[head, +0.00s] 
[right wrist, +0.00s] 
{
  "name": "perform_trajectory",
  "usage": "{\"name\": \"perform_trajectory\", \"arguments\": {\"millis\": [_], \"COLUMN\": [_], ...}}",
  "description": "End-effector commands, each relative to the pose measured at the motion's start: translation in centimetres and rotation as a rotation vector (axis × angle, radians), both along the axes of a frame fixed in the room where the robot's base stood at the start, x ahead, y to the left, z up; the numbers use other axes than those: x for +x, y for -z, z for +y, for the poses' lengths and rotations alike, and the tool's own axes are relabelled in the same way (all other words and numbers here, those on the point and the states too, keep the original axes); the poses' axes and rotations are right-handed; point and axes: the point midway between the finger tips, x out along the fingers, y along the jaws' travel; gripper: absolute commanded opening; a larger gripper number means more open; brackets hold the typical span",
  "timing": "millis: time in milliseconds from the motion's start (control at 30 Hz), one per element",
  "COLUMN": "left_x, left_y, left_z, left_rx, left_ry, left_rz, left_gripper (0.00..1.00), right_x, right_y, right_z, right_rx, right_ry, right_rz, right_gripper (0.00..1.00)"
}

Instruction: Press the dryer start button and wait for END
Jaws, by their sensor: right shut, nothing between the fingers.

- [DIRECTIONS FOR THIS TASK]: Pull out the lines above in which the word "motion" appears.

- [COMPLETE OUTPUT]:
  "description": "End-effector commands, each relative to the pose measured at the motion's start: translation in centimetres and rotation as a rotation vector (axis × angle, radians), both along the axes of a frame fixed in the room where the robot's base stood at the start, x ahead, y to the left, z up; the numbers use other axes than those: x for +x, y for -z, z for +y, for the poses' lengths and rotations alike, and the tool's own axes are relabelled in the same way (all other words and numbers here, those on the point and the states too, keep the original axes); the poses' axes and rotations are right-handed; point and axes: the point midway between the finger tips, x out along the fingers, y along the jaws' travel; gripper: absolute commanded opening; a larger gripper number means more open; brackets hold the typical span",
  "timing": "millis: time in milliseconds from the motion's start (control at 30 Hz), one per element",

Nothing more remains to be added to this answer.